J'ignore si l'expression "antifa avec batte" a beaucoup franchi les frontières de la francophonie (ou même en son sein de quelques forums politiques où des gens rarement gauchistes aiment les utiliser comme épouvantails), mais je n'en suspecterais pas moins Quentin de l'avoir déjà entendue, quand il décida d'y faire directement référence via l'armement de "l'ours juif", ce personnage peu bavard incarnant la quintessence de l'antifascisme avec batte, le retour de bâton pourrait en dire, où la violence, dans tout ce qu'elle a de plus primaire, barbare, dans une absence de nuance presque aveugle, devient l'outil de la revanche des opprimés face aux oppresseurs.

Et c'est bien ce type de violence que tout le film célèbre, tandis qu'il l'oppose à la froide, feutrée, calculatrice, cynique, civilisée violence des dominants représentés par Hans Landa (qui dans Django quelques années plus tard sera également incarnée par le personnage joué par Di Caprio ; tout son message est quelque part dans l'antifasciste décidant de tirer sur le raciste, si civilisé qu'il se montre, plutôt que d'accepter la souillure de lui serrer la main).

Message (ou interrogation de celui ci ?) qu'il pousse encore plus loin dans Inglorious Basterds avec la scène de torture finale devenue célèbre, dont on pourra éternellement se demander si elle est censée être pour lui un moment de "fist pumping", une catharsis finale pour le spectateur, où une manière de le forcer à se questionner (que ce soit sur la violence elle même, ou encore plus subtilement sur notre plus facile acceptation de la violence "civilisée" que "barbare").

Je ne sais pas vous, mais moi, j'ai beau savoir que c'est un nazi, et peut être pire encore qu'un nazi du fait qu'il a soutenu Hitler par cynisme plus qu'aveuglement idéologique, j'ai beau connaitre ses crimes passés, j'ai beau l'avoir vu plusieurs fois tomber le masque et se livrer à des actes aussi sauvages que ceux des "gentils" dans le film, j'ai beau parfaitement réaliser que la volonté de le marquer à vie soit totalement justifiée (du fait de tous ceux qui ne le furent pas et dont on connait l'histoire) ... Malgré tout ça cette scène a du mal à passer pour moi.
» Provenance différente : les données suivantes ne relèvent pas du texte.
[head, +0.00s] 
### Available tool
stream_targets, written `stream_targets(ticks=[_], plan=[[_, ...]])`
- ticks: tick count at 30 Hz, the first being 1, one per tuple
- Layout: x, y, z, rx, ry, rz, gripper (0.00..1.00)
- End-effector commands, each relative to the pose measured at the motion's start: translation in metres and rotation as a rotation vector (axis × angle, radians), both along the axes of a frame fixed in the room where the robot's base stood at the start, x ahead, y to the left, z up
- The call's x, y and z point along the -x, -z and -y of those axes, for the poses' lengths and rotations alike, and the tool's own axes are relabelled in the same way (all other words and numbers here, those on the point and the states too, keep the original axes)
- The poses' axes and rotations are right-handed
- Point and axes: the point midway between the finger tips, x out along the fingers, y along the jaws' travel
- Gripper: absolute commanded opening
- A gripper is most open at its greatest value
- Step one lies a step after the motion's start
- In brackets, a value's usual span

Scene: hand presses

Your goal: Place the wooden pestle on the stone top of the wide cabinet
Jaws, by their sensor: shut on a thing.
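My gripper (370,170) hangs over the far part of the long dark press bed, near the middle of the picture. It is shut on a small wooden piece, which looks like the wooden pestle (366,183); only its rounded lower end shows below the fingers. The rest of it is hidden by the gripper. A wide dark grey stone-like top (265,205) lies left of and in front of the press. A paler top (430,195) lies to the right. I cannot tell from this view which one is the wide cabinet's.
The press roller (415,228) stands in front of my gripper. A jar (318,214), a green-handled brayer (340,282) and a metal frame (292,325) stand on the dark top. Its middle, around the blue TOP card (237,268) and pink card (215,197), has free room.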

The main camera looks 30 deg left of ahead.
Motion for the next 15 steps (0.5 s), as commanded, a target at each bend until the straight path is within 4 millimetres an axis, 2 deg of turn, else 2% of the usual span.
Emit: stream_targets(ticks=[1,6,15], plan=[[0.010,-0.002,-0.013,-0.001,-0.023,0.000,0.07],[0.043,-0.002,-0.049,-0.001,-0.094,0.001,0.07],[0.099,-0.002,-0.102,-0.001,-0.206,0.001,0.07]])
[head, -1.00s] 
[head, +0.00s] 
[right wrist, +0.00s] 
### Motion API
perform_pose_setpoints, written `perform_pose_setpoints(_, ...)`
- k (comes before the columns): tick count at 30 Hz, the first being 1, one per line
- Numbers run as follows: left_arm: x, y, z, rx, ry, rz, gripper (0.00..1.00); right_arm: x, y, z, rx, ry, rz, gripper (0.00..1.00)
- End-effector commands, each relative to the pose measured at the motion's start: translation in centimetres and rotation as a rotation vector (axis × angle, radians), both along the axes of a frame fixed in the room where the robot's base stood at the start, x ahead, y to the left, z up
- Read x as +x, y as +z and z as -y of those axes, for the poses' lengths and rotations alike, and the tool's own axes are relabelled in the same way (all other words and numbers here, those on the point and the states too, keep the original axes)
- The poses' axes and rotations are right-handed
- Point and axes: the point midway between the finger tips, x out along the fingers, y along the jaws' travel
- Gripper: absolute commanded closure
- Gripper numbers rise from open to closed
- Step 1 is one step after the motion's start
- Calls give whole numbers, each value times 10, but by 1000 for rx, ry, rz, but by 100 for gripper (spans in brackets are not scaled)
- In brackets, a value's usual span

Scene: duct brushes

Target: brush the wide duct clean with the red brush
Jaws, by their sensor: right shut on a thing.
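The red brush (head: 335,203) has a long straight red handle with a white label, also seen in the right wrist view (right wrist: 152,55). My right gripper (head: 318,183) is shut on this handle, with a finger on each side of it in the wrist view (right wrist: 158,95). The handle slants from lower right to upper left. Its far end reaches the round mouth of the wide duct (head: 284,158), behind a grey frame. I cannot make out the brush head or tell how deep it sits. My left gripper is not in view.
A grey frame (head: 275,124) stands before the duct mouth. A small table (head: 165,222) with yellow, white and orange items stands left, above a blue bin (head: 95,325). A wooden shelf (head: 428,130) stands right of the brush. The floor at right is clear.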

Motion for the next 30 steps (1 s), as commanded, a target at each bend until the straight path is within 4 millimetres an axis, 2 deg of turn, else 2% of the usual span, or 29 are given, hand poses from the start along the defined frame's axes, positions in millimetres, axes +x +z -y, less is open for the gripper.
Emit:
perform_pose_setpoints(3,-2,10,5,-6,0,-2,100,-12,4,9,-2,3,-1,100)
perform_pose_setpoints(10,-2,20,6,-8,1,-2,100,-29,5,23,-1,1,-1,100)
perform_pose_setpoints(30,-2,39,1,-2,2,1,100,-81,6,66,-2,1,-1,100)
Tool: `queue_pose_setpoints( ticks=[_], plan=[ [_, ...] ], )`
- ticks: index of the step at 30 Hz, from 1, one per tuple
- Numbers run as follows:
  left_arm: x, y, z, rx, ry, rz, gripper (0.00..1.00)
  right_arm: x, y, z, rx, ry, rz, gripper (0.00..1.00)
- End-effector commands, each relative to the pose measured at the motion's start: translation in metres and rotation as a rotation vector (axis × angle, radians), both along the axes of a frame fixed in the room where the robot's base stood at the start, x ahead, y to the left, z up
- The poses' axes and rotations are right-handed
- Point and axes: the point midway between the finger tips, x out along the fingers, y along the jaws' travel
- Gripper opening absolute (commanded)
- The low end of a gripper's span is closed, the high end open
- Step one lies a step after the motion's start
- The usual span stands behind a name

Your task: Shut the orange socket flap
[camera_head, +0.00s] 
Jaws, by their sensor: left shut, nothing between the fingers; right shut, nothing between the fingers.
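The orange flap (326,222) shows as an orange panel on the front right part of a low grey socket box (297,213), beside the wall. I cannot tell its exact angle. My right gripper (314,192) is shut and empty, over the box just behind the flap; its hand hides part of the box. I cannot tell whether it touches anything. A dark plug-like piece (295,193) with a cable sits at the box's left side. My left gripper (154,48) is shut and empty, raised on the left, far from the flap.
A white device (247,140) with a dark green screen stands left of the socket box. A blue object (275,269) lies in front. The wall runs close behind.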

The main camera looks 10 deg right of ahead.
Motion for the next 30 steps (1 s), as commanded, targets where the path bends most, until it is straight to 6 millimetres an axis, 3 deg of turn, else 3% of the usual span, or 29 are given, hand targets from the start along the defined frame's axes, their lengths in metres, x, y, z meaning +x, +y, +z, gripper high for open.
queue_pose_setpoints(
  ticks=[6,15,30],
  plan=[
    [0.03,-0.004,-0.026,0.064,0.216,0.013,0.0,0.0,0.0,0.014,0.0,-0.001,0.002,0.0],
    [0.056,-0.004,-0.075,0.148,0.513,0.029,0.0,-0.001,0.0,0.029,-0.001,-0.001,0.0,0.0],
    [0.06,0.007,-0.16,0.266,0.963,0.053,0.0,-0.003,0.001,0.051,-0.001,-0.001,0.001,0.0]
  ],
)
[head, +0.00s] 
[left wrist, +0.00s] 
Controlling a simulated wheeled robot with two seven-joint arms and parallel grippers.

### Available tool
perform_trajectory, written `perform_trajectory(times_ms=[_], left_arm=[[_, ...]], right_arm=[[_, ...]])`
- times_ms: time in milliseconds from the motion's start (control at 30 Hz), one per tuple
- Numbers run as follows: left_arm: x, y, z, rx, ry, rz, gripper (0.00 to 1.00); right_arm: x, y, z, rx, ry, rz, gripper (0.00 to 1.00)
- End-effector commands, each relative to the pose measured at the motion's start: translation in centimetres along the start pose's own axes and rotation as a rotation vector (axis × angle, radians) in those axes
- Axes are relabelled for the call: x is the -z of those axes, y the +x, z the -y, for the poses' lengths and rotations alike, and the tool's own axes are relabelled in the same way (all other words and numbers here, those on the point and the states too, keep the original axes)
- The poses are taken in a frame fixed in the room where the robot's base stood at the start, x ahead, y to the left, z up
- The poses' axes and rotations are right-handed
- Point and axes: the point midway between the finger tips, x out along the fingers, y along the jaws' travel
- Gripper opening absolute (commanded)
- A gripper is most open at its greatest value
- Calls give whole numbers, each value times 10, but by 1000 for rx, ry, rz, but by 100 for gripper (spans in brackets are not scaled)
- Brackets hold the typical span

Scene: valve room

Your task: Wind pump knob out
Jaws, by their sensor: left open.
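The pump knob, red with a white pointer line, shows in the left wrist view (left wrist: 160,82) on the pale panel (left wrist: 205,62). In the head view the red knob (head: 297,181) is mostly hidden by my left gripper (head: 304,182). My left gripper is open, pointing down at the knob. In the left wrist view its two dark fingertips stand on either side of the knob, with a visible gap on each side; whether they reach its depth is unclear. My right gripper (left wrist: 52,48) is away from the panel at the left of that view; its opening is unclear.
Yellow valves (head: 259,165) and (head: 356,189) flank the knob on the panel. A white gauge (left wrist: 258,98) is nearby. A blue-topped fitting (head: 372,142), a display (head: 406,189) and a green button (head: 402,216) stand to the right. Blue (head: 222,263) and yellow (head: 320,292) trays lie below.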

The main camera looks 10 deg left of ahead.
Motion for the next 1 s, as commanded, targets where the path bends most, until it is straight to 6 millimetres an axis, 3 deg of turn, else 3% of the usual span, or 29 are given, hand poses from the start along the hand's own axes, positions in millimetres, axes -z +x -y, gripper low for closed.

Et je n'y vois pas trop de raison (sachant que je n'ai eu de telle difficulté à voir dans les précédentes les antinazis bruler vivants des nazis par dizaines, ou l'ours juif broyer de sang froid les têtes de prisonniers) autre que ce qu'est parvenu à incarner Hans Landa, ce personnage qu'on a vu tant parler et nous donner des exemples de sa culture comme de ses bonnes manières d'homme du monde. Alors qu'il promet en plus maintenant de mettre ses talents au service du bon camp, comment résister à l'envie d'oublier quelques détails de son passé ? Et comment souscrire à la "barbarie" surtout de mutiler au couteau un tel gentleman ?

Quelque part c'est un film assez terrible parce qu'il fait réfléchir le spectateur (a priori plutôt occidental, civilisé comme ça se disait au temps des colonies) non seulement à la violence mais à l'arrivée sur lui-même, ce qui peut le pousser à en tolérer une et à en rejeter une autre (sujet ô combien d'actualité quand on pense à certain conflit récent).

Pour le coup, tout à mes réflexions sur son message, j'aurai très peu parlé du film. Je dirais hors de cet aspect c'est un Tarantino plutôt juste dans sa moyenne (d'où mon 7), avec évidemment des dialogues brillants, mêlant comique et dramatique, enrobés de beaucoup de suspense, et quelques scènes d'action très bien tournées, mais auquel manque pour moi la petite étincelle qui fait ses plus grands films.

A l'opposé de Waltz que je trouve magistral, ou de plusieurs autres personnages secondaires (entre autres la rescapée vengeresse jouée par Mélanie Laurent, ou l'actrice espionne par Diane Kruger), je ne trouve pas que celui de Brad Pitt (et/ou son interprétation ?) apporte grand chose à ce film, l'acteur ne me semblant pas le plus indiqué pour le mélange de verbalisation et de comic relief dont il est chargé (et qui ne lui permet pas vraiment de faire émerger son personnage des autres basterds dont il se retrouve généralement à être la voix ; si l'ours juif et autres avaient plus de répliques plutôt que de le voir généralement s'exprimer pour eux il ferait carrément double emploi).

Après être dans la moyenne de Tarantino, est déjà à l'opposé d'en faire un mauvais film.

Puis si ça se trouve c'est justement la dernière scène, ne parvenant à m'en faire sortir qu'avec une impression un peu désagréable qui me le fait juger un peu inférieur à ses meilleurs... justement car elle est brillamment pensée pour tendre un miroir au spectateur (et quelle que soit sa réaction à celle ci).